Azimuthal Resolution Effects in LES of Subsonic Jet Flow and Influence on Its Noise

Abstract

In the direct-computation approach of aerodynamically generated noise an extended computational domain is employed, which heavily increases the computational cost. Reynolds numbers of practical applications come into reach only by using large-eddy simulations (LES) combined with high-order accurate schemes, optimized time-integration methods and effective subgrid-scale (SGS) models. These simulations are still very costly and therefore parameter studies (physical or numerical) are usually not performed. In particular, grid-independence studies are seldom found in the literature.

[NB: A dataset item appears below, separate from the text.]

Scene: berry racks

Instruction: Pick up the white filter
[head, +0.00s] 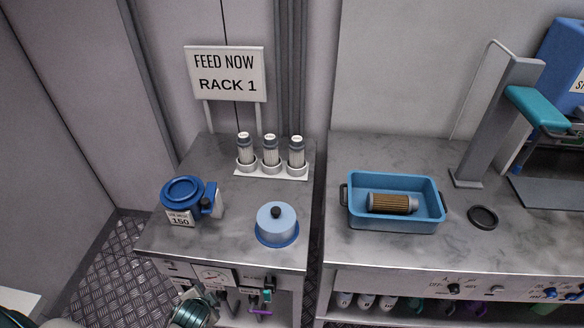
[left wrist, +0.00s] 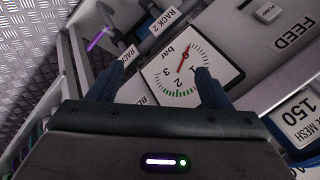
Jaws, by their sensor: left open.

Rare exceptions, for comparatively low Reynolds numbers, are certain simulations for which results from direct numerical simulations (DNS) are available. In the present work, the azimuthal resolution effect on the directly computed noise of subsonic jet flow at a Reynolds number (based on the jet diameter) of Re = 4. 5 ⋅105 and a Mach number of Ma = 0. 9 is investigated. The results for this study are more complicated to compare because of the unavoidable lack of reference DNS data at this Reynolds number. Therefore, conclusions about SGS model effects on the simulation results cannot be drawn. Nevertheless, as it is well-known that jet flows are very sensitive to changes of the initial conditions we want to assess the predictive quality of our simulation results and thus an investigation of resolution effects seems most appropriate.